Often I have these really funny little conversations when I’m catching up with friends. Generally it goes along the simple lines of… Them: “How’s it going? what have you been up to?” Me: “I’m really good just training lots, what about you?” When you read that it sounds rather dreary and dull.
Quite often on most weekends I’m pretty tired and the simple chores that have built up during the week need to be attended too so even my weekends can be pretty slow (unless I’m fishing). And realistically, I need to take things slow at times.

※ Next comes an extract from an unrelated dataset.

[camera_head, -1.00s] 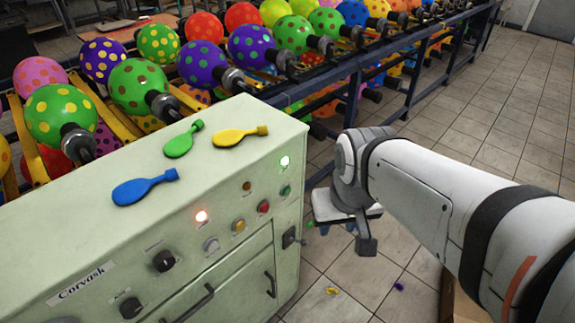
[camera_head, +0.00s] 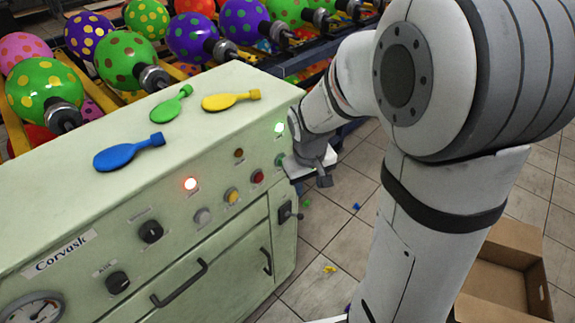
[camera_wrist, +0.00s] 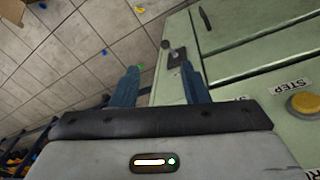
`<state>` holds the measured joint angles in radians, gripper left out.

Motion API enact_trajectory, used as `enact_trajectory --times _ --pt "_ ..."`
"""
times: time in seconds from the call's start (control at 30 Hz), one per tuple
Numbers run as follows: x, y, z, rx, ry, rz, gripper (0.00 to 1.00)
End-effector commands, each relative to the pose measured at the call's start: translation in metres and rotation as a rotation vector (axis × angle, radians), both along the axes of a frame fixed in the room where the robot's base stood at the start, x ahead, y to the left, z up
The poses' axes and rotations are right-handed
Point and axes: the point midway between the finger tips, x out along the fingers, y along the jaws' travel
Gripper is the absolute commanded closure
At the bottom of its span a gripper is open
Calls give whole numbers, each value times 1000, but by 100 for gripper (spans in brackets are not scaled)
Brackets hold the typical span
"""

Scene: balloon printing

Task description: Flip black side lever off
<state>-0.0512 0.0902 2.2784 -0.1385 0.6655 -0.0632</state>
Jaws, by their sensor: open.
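The black side lever (camera_head: 288,213) sits on a dark plate at the right end of the pale green machine's front (camera_head: 200,240). In the wrist view the lever (camera_wrist: 174,50) shows ahead of my fingers, with a grey knob end on its left. My gripper (camera_wrist: 160,88) is open, with two blue fingers and nothing between them. The lever lies just beyond the fingertips and appears apart from them. In the head view my gripper (camera_head: 318,178) is beside the machine's right edge, above the lever; its fingers are largely hidden there.
Blue (camera_head: 130,152), green (camera_head: 172,104) and yellow (camera_head: 230,100) flat balloons lie on the machine top. A yellow button (camera_wrist: 304,104) is at the wrist view's right. A cardboard box (camera_head: 500,280) stands on the floor. Spotted balloons on a rack (camera_head: 290,65) are behind.

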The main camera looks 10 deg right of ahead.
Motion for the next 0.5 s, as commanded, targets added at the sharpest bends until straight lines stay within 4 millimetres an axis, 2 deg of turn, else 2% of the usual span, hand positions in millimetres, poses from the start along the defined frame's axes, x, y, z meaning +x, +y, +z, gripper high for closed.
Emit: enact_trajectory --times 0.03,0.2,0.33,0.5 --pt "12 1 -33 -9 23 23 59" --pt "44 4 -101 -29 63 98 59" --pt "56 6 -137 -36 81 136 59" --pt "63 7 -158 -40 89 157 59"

For example, say early in the week you have a late night, now because of that you wake up in the morning feeling pretty tired, more than usual. Then you head off to train and follow your usual schedule. However because you have already depleted your energy just that little bit more, it snowballs and leaves you feeling even more tired each session until you can have another day off. It’s rough and unforgiving. Your body doesn’t care that you had an awesome night out with friends, it just wants sleep.
No why am I telling you this? I thought I might share with you a little bit more of an in-depth look into my training day. That way next time you see me crawling around looking like a toddler who just woke up from their nap you might understand just a little bit more. Now obviously most training days are different, but I’ll pick a pretty classic Tuesday and tell you a little more.
Tuesdays are always big days. Up between 7:00am and 7:30am depending on where we are training. Breakfast is normally two eggs on toast with tomatoes and avocado, plus the all-important cup of coffee. Around 8:30am it’s off to work we go; during summer that’s often to the foothills around Anchorage. The team gathers at 9:00am and we have a quick brief on how the morning will run. For this Tuesday lets say we are running and bounding. So after a quick chat we head off for a 40 minute run, generally pretty easy, just warming up.
Then for the workout itself, we bound, uphill. For 55 minutes, non-stop at what we call level 3. Level 3 is a term that means just below race pace but still going hard. This is almost all uphill too. From the base of the mountains up up up. Then once you reach the post at the top of the mountain you can finally sit down with legs shaking and feeling like jelly. However no sooner than staking your claim to a comfy patch of dirt, you have to cool down. Then you have the great pleasure of staggering upright, looking as graceful as a 3am drunk trying to get back into the club. Moving your jelly legs that have suddenly turned to lead you have the pleasure of running for another 20-30 minutes cooling down.
Once I get home I generally try and inhale as much food as possible that’s in sight as Lauren and my housemates try and hide as much food as possible hoping to make a shopping trip last for more than just one or two days.
After lunch and a shower I sometimes sneak off for a quick 20 minute nap, or some days I have a lot more to do and I’ll try and get paperwork, chores or any other jobs that need to be done during this time.
Around 3:00pm I’m back in the kitchen telling myself this is just a small pre training snack (it never quite happens) and then its back off to training. Tuesday afternoons are always gym. But before you can even walk into the APU dungeon (yep our gym is underground) its warm-up and jumps. That’s either a 30 minute double pole on roller skis or a 30 min run. Then we have the pleasure of doing hill sprints, single leg hops and bounds up a small hill.
So once we have staggered into the gym it’s lifting time. Gym is always a block of free weights and then a massive chunk of core and maintenance strength. It’s always a long session in the gym and I probably get a little caught up talking with everyone too.
After all this I head back home dreaming of dinner and putting my feet up. We have at least two days a week that are like this. Tuesdays are often one of the harder days of the week but I actually find them the most fun. To me it really feels like I’m making progress and moving forward. It’s also easier to see times decrease or improvements in the gym so I feel really motivated on these days.
So next time you see an athlete staggering around on their rest day or between sessions be kind and just throw an extra blanket on them.
Train hard, rest easy, live for the moment.